*** Provided material ***

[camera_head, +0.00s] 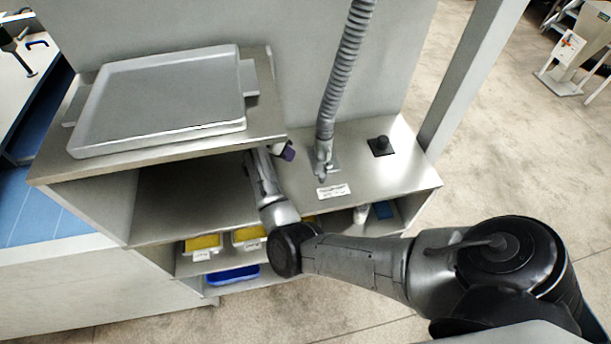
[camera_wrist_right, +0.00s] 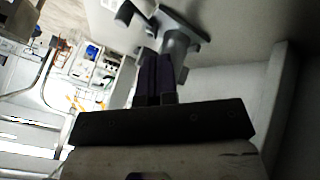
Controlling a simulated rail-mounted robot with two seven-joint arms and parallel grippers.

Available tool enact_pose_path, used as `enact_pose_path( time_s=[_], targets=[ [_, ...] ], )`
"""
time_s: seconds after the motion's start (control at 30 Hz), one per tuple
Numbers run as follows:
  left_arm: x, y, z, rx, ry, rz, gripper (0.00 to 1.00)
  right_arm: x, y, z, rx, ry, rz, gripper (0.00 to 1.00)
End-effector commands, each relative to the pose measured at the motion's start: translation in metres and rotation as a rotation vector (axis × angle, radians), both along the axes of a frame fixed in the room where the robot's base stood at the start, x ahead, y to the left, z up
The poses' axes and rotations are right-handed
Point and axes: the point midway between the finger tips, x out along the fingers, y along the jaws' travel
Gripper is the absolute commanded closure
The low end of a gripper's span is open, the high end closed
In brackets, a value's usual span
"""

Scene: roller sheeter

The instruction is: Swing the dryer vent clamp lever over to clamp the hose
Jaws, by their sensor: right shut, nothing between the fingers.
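The grey ribbed hose (camera_head: 345,70) hangs down to the steel counter, where its lower end meets a grey clamp fitting (camera_head: 324,150). A short grey piece, probably the lever, shows at the foot of the fitting; its exact position is hard to tell. My right gripper (camera_head: 286,152), with dark purple fingers, is just left of the fitting. In the right wrist view its fingers (camera_wrist_right: 155,78) are together and empty, close beside the grey fitting (camera_wrist_right: 176,45). I cannot tell whether they touch it. My left gripper is out of view.
A large grey tray (camera_head: 160,92) lies on the raised steel shelf at left, close to my right wrist. A black knob (camera_head: 381,146) stands on the counter right of the hose. Yellow-topped bins (camera_head: 203,243) and a blue tray (camera_head: 233,275) sit on lower shelves.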

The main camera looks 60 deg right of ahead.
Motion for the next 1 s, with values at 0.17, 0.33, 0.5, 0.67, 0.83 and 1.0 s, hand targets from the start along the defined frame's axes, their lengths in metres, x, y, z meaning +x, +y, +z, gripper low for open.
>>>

***

Without including any pictures, print all of the material exactly as given.

[camera_head, +0.00s] 
[camera_wrist_right, +0.00s] 
Controlling a simulated rail-mounted robot with two seven-joint arms and parallel grippers.

Available tool enact_pose_path, used as `enact_pose_path( time_s=[_], targets=[ [_, ...] ], )`
"""
time_s: seconds after the motion's start (control at 30 Hz), one per tuple
Numbers run as follows:
  left_arm: x, y, z, rx, ry, rz, gripper (0.00 to 1.00)
  right_arm: x, y, z, rx, ry, rz, gripper (0.00 to 1.00)
End-effector commands, each relative to the pose measured at the motion's start: translation in metres and rotation as a rotation vector (axis × angle, radians), both along the axes of a frame fixed in the room where the robot's base stood at the start, x ahead, y to the left, z up
The poses' axes and rotations are right-handed
Point and axes: the point midway between the finger tips, x out along the fingers, y along the jaws' travel
Gripper is the absolute commanded closure
The low end of a gripper's span is open, the high end closed
In brackets, a value's usual span
"""

Scene: roller sheeter

The instruction is: Swing the dryer vent clamp lever over to clamp the hose
Jaws, by their sensor: right shut, nothing between the fingers.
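The grey ribbed hose (camera_head: 345,70) hangs down to the steel counter, where its lower end meets a grey clamp fitting (camera_head: 324,150). A short grey piece, probably the lever, shows at the foot of the fitting; its exact position is hard to tell. My right gripper (camera_head: 286,152), with dark purple fingers, is just left of the fitting. In the right wrist view its fingers (camera_wrist_right: 155,78) are together and empty, close beside the grey fitting (camera_wrist_right: 176,45). I cannot tell whether they touch it. My left gripper is out of view.
A large grey tray (camera_head: 160,92) lies on the raised steel shelf at left, close to my right wrist. A black knob (camera_head: 381,146) stands on the counter right of the hose. Yellow-topped bins (camera_head: 203,243) and a blue tray (camera_head: 233,275) sit on lower shelves.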

The main camera looks 60 deg right of ahead.
Motion for the next 1 s, with values at 0.17, 0.33, 0.5, 0.67, 0.83 and 1.0 s, hand targets from the start along the defined frame's axes, their lengths in metres, x, y, z meaning +x, +y, +z, gripper low for open.
>>>

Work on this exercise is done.